Nice result and site traffic quadrupled.
That coment: given we don’t get a lot of comments on the blog I was most pleased to get one that summed up a bit of the community spirit I think Bournville possesses. This was in relation to the protest against a phone mast:
Well done to all who protested i was so proud for me and my children and for all the young people and children I work for as a youth and playworker in the Northfield area. And a very big thank you to MP Steve McCabe for all his hard work and for listening to the local people and their children well done. Well done also to the Birmingham mail for a great picture of all the families.

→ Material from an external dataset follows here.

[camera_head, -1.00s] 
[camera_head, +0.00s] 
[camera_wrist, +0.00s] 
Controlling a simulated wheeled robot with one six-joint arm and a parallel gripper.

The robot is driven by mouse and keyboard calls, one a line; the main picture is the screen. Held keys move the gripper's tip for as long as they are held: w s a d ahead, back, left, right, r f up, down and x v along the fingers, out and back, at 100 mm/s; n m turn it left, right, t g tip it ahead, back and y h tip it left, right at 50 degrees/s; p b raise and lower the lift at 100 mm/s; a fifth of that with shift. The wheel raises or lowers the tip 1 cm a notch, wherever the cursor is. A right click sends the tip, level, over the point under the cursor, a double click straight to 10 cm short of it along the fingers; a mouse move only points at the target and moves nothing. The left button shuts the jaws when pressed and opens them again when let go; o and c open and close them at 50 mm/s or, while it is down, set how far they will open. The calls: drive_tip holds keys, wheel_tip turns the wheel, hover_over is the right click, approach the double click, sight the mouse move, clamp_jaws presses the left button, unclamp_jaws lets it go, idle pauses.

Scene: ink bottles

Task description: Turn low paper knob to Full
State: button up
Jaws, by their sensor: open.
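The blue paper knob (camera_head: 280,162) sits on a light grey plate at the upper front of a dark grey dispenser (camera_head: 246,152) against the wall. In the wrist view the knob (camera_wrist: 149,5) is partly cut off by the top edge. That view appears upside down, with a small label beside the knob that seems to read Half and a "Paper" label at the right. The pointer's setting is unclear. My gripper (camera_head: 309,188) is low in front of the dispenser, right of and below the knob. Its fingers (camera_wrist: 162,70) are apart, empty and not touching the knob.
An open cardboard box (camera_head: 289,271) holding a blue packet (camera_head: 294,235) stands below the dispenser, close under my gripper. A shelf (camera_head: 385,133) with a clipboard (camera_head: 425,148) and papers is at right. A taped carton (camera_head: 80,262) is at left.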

Andrew Cartwright.
Yeah sure, the mast protest may well come across as a bit of nimbyism but people protesting in the street against an unwanted intervention by a multi-national corporation – that sounds exactly the sort of thing we should be celebrating.
Data is the New Grit
I’ve taken over the reins at Bournville News for the duration and one of the things I did recently was to produce a map of gritting routes for the area (idea nicked from Northwood Local):
View Bournville and surrounds – gritting routes in a larger map
Now I’m not all that sure that in the course of things seeing a gritting map is particularly useful for Bournville residents. However, I thought the potential grit shortage might mean that some roads would stop getting gritted should the cold spell continue and knowing which roads were meant to be gritted would be useful knowledge.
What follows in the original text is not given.